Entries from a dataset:
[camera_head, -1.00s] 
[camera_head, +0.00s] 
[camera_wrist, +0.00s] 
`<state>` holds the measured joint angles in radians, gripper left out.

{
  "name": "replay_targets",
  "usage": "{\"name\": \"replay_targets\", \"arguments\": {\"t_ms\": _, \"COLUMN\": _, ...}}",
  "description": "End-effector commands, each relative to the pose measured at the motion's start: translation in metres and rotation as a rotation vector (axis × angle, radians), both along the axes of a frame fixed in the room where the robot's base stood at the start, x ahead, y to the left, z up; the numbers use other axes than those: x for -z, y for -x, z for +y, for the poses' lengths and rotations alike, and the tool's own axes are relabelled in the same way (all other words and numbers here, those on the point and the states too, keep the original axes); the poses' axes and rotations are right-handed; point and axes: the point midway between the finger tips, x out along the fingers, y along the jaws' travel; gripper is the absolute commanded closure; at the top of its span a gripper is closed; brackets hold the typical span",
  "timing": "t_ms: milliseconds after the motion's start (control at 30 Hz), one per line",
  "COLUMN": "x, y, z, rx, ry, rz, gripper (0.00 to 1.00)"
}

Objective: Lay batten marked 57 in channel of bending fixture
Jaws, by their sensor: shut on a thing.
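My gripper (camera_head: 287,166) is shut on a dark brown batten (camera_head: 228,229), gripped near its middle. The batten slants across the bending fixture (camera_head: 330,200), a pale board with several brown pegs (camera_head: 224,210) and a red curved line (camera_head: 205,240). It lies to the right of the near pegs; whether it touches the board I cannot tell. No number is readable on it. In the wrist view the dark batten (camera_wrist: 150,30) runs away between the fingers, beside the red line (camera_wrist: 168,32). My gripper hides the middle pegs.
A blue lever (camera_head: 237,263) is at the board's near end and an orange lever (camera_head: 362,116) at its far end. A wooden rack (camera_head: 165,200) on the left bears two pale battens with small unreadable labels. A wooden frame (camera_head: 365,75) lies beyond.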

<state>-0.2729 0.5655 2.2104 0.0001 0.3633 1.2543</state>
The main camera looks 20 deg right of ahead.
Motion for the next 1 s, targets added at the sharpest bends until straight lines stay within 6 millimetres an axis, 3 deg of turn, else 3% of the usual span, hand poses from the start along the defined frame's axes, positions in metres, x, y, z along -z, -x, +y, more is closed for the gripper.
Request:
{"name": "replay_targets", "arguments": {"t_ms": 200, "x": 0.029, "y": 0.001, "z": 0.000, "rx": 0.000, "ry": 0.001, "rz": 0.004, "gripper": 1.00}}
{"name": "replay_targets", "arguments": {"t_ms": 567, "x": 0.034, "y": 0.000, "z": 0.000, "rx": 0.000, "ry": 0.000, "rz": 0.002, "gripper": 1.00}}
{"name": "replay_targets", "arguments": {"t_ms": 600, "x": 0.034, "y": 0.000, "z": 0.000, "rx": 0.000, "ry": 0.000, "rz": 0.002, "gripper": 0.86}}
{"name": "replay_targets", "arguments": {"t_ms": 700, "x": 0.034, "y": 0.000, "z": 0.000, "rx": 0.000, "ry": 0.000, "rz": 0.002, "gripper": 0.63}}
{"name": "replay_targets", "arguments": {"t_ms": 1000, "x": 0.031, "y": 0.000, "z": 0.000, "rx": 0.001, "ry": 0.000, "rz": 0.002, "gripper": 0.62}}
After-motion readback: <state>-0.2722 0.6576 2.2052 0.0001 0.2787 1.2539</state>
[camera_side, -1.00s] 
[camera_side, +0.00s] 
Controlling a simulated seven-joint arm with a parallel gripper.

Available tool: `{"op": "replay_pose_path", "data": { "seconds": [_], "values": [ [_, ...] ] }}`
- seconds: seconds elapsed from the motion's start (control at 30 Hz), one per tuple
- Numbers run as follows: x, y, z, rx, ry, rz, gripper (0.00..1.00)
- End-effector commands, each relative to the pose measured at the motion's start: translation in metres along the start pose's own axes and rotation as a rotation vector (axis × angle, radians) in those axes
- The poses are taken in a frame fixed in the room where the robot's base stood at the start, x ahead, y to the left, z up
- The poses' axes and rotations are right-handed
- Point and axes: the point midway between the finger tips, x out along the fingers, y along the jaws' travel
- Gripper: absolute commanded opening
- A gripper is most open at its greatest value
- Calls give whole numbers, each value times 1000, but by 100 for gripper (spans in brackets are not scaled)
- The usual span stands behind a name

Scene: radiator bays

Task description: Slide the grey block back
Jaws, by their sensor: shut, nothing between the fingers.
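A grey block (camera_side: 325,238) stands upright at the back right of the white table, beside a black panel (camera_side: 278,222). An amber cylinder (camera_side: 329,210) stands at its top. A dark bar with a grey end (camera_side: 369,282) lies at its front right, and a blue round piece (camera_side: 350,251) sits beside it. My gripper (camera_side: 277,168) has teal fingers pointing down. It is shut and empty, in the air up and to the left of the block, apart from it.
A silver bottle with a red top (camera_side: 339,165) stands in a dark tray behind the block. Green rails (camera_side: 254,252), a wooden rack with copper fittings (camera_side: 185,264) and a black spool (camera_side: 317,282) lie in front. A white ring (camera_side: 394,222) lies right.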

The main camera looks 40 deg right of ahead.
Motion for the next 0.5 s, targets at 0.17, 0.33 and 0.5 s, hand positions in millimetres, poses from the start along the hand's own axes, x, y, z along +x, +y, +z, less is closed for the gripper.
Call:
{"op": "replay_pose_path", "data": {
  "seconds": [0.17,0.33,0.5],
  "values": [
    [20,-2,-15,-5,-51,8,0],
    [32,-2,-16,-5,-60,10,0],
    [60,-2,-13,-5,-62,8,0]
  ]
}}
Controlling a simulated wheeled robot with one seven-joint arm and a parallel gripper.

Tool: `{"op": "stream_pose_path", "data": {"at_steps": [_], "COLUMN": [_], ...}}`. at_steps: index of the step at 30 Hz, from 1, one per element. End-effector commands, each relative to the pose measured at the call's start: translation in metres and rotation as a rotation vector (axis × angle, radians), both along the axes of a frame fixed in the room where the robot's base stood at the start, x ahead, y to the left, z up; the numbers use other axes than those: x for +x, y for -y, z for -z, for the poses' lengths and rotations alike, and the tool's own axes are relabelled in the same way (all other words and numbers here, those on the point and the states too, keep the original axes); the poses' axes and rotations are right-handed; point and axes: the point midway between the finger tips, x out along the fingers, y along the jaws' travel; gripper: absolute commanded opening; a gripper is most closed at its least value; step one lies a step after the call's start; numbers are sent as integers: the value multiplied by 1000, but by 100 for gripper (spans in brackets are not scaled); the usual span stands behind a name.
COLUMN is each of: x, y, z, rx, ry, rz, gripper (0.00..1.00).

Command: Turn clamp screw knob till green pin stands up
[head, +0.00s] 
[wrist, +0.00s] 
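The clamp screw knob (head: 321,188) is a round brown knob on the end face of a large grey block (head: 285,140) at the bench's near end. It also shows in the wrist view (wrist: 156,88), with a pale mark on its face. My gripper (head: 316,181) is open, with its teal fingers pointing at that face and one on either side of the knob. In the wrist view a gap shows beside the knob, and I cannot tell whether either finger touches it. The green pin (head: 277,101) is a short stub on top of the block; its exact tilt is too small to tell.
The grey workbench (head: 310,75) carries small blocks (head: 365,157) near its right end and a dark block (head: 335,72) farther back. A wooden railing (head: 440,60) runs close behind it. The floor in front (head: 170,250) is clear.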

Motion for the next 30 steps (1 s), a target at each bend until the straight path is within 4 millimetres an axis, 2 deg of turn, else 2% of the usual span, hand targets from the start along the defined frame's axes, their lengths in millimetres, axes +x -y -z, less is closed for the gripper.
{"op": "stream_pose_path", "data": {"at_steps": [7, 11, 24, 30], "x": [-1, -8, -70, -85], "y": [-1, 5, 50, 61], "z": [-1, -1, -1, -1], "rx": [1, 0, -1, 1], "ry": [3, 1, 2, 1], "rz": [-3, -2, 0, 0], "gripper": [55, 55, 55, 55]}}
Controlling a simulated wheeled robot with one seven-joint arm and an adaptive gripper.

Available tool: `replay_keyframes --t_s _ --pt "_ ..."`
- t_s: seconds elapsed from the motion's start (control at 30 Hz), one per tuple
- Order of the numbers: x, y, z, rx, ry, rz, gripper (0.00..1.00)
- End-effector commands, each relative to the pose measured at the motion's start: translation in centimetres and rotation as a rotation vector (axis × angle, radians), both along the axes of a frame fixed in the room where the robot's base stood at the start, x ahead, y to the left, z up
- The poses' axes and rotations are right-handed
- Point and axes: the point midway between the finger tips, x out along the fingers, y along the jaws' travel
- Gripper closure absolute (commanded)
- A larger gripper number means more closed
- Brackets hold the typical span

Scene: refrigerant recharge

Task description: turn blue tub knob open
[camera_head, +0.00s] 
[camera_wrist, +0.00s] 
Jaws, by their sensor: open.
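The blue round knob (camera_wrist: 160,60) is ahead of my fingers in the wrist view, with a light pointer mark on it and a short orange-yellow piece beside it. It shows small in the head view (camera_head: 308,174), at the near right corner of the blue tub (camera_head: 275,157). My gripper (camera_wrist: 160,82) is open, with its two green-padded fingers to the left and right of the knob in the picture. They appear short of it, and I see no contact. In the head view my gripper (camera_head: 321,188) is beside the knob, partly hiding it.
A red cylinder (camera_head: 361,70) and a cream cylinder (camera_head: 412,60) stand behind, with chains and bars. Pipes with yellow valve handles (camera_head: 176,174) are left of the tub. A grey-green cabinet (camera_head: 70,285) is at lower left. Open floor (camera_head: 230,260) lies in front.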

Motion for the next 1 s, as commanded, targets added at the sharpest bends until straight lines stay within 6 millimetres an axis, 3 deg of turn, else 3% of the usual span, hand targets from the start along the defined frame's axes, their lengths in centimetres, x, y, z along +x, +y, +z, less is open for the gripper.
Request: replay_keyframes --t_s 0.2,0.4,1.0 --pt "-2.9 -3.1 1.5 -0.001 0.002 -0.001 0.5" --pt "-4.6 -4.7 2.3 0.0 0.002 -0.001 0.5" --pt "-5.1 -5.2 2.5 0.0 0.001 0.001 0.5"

* _Written task_
Look back at the entries above and repeat, unchanged, every line from the line holding "Task description: Slide the grey block back" through the line holding "The main camera looks 40 deg right of ahead.".

* _Worked solution_
Task description: Slide the grey block back
Jaws, by their sensor: shut, nothing between the fingers.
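A grey block (camera_side: 325,238) stands upright at the back right of the white table, beside a black panel (camera_side: 278,222). An amber cylinder (camera_side: 329,210) stands at its top. A dark bar with a grey end (camera_side: 369,282) lies at its front right, and a blue round piece (camera_side: 350,251) sits beside it. My gripper (camera_side: 277,168) has teal fingers pointing down. It is shut and empty, in the air up and to the left of the block, apart from it.
A silver bottle with a red top (camera_side: 339,165) stands in a dark tray behind the block. Green rails (camera_side: 254,252), a wooden rack with copper fittings (camera_side: 185,264) and a black spool (camera_side: 317,282) lie in front. A white ring (camera_side: 394,222) lies right.

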The main camera looks 40 deg right of ahead.

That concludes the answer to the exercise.